►

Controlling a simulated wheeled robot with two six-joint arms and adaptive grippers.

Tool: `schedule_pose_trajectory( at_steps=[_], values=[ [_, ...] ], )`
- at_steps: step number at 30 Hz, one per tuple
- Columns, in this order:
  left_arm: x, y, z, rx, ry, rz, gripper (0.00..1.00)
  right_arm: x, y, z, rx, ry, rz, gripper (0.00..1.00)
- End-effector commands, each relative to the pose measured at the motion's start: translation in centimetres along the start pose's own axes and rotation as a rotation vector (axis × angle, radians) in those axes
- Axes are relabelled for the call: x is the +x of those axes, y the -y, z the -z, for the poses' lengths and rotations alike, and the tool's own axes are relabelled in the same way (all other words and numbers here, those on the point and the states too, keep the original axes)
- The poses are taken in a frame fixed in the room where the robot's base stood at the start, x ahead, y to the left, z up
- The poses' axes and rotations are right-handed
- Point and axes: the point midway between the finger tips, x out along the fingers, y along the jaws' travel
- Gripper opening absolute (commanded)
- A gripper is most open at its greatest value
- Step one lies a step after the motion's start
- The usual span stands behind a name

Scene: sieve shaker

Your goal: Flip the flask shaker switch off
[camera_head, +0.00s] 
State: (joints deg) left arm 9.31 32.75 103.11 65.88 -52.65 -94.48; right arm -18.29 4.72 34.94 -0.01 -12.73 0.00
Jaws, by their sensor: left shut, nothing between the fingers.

◄

Task to carry out
Write out, exactly and with nothing else, the lines of the listing above from its first line through the line with "- End-effector commands, each".

Full output
Controlling a simulated wheeled robot with two six-joint arms and adaptive grippers.

Tool: `schedule_pose_trajectory( at_steps=[_], values=[ [_, ...] ], )`
- at_steps: step number at 30 Hz, one per tuple
- Columns, in this order:
  left_arm: x, y, z, rx, ry, rz, gripper (0.00..1.00)
  right_arm: x, y, z, rx, ry, rz, gripper (0.00..1.00)
- End-effector commands, each relative to the pose measured at the motion's start: translation in centimetres along the start pose's own axes and rotation as a rotation vector (axis × angle, radians) in those axes

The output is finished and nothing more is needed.